--- To be done ---
Read the listing and extract each line that includes the word "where".
━━━━━━━━━━
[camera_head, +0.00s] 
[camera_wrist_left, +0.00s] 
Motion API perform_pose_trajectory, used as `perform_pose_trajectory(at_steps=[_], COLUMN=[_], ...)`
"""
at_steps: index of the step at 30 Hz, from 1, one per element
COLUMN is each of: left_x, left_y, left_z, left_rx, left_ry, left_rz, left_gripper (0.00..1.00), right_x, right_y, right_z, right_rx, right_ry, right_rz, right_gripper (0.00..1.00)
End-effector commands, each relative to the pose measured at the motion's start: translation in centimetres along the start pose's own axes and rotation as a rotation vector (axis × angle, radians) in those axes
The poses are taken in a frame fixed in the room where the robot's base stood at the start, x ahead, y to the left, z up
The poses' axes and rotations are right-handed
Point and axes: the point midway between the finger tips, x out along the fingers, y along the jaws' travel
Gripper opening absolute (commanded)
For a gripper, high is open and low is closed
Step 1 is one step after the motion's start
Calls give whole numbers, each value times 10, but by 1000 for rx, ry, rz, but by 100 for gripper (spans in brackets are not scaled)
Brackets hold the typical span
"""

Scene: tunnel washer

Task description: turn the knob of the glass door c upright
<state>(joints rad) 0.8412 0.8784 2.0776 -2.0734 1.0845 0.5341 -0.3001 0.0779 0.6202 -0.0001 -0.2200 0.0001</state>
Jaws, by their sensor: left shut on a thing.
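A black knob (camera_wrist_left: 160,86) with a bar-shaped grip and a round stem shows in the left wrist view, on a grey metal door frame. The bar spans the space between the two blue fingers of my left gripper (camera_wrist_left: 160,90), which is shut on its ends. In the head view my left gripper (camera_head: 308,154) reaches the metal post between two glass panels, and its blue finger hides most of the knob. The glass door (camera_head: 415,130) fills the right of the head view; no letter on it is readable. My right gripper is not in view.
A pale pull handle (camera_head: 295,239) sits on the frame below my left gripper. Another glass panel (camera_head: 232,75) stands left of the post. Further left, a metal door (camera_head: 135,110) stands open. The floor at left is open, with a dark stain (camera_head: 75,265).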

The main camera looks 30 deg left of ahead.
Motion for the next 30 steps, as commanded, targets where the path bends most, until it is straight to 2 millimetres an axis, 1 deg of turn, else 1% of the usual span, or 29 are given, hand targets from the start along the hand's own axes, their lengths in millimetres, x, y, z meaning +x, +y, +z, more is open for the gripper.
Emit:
━━━━━━━━━━
--- Answer to this exercise ---
The poses are taken in a frame fixed in the room where the robot's base stood at the start, x ahead, y to the left, z up
Motion for the next 30 steps, as commanded, targets where the path bends most, until it is straight to 2 millimetres an axis, 1 deg of turn, else 1% of the usual span, or 29 are given, hand targets from the start along the hand's own axes, their lengths in millimetres, x, y, z meaning +x, +y, +z, more is open for the gripper.

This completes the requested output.